Burada tanımladığı sorunu Rousseau, geliştirmiş olduğu “genel irade” kuramı çerçevesinde çözer. Önermiş olduğu toplum sözleşmesinin yasa koyucu ilkesini şöyle tanımlar:
“Her birimiz bütün varlığımızı ve bütün gücümüzü birleştirerek genel iradenin kesin buyruğuna veririz ve her bireyi bütünün bölünmez bir parçası kabul ederiz.”

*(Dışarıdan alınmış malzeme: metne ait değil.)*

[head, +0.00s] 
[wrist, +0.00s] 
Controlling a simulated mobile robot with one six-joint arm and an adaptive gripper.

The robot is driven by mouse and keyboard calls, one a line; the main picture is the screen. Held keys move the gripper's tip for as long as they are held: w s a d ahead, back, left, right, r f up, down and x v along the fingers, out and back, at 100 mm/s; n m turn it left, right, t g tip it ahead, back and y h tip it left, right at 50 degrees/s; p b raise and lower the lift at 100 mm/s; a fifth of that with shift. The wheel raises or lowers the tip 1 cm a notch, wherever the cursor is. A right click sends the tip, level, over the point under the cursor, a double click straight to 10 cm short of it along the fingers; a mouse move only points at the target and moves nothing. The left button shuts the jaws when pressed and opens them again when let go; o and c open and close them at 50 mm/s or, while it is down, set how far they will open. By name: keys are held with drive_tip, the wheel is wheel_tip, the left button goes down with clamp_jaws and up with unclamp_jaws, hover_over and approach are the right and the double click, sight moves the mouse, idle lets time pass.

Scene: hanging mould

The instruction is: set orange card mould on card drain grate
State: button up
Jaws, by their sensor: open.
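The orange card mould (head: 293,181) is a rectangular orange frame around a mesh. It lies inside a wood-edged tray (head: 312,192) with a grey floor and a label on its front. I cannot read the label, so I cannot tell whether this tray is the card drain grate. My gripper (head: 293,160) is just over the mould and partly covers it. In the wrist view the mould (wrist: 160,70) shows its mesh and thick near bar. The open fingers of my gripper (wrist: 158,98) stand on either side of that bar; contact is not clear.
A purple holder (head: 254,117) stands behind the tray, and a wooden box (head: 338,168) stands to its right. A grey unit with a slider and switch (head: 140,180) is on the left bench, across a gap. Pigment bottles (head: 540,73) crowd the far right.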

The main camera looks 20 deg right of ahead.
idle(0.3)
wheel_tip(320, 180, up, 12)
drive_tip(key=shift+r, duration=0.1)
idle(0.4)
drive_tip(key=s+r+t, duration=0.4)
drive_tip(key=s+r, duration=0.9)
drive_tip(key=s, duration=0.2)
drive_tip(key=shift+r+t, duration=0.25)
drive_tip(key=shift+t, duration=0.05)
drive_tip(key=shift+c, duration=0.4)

Rousseau’nun burada “bütün gücümüzü birleştirerek genel iradenin kesin buyruğuna veririz” sözleri geçmişte çok otoriter bulunmuştur. Fakat yakından bakınca Rousseau, burada otoriter olmak şöyle dursun, tam tersine aslında burada her bir bireyin özgürlüğünün ve mutluluğunun gerçekleşmesini genel iradeye bir yükümlülük olarak yüklenmektedir. Burada Rousseau’nun dillendirdiği ilkeyi şöyle de tanımlayabiliriz: Hepimiz her birimiz için; her birimiz herkes için.